### Set task
Write out the whole listing again, exactly.
- - - -
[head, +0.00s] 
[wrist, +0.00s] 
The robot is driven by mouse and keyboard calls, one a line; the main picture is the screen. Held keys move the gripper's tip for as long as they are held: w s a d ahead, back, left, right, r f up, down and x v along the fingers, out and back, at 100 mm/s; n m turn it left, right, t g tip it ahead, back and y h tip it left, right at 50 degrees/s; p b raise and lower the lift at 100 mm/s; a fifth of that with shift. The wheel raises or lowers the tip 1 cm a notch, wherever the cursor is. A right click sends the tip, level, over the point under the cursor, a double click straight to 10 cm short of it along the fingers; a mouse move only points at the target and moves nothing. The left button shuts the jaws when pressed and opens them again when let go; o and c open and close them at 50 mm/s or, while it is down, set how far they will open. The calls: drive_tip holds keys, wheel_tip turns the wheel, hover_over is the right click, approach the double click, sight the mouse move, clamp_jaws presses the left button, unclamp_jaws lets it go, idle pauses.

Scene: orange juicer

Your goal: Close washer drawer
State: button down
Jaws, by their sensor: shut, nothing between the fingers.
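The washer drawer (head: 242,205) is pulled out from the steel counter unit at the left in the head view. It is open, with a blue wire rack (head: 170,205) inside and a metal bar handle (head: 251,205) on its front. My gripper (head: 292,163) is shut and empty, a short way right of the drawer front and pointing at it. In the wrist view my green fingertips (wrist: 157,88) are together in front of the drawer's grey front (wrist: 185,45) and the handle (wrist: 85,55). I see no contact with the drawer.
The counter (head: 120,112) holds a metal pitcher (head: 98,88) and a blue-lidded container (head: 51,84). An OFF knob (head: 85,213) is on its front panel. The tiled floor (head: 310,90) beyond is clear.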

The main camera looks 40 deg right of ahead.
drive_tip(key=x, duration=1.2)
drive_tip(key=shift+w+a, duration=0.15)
- - - -
### Written solution
[head, +0.00s] 
[wrist, +0.00s] 
The robot is driven by mouse and keyboard calls, one a line; the main picture is the screen. Held keys move the gripper's tip for as long as they are held: w s a d ahead, back, left, right, r f up, down and x v along the fingers, out and back, at 100 mm/s; n m turn it left, right, t g tip it ahead, back and y h tip it left, right at 50 degrees/s; p b raise and lower the lift at 100 mm/s; a fifth of that with shift. The wheel raises or lowers the tip 1 cm a notch, wherever the cursor is. A right click sends the tip, level, over the point under the cursor, a double click straight to 10 cm short of it along the fingers; a mouse move only points at the target and moves nothing. The left button shuts the jaws when pressed and opens them again when let go; o and c open and close them at 50 mm/s or, while it is down, set how far they will open. The calls: drive_tip holds keys, wheel_tip turns the wheel, hover_over is the right click, approach the double click, sight the mouse move, clamp_jaws presses the left button, unclamp_jaws lets it go, idle pauses.

Scene: orange juicer

Your goal: Close washer drawer
State: button down
Jaws, by their sensor: shut, nothing between the fingers.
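The washer drawer (head: 242,205) is pulled out from the steel counter unit at the left in the head view. It is open, with a blue wire rack (head: 170,205) inside and a metal bar handle (head: 251,205) on its front. My gripper (head: 292,163) is shut and empty, a short way right of the drawer front and pointing at it. In the wrist view my green fingertips (wrist: 157,88) are together in front of the drawer's grey front (wrist: 185,45) and the handle (wrist: 85,55). I see no contact with the drawer.
The counter (head: 120,112) holds a metal pitcher (head: 98,88) and a blue-lidded container (head: 51,84). An OFF knob (head: 85,213) is on its front panel. The tiled floor (head: 310,90) beyond is clear.

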The main camera looks 40 deg right of ahead.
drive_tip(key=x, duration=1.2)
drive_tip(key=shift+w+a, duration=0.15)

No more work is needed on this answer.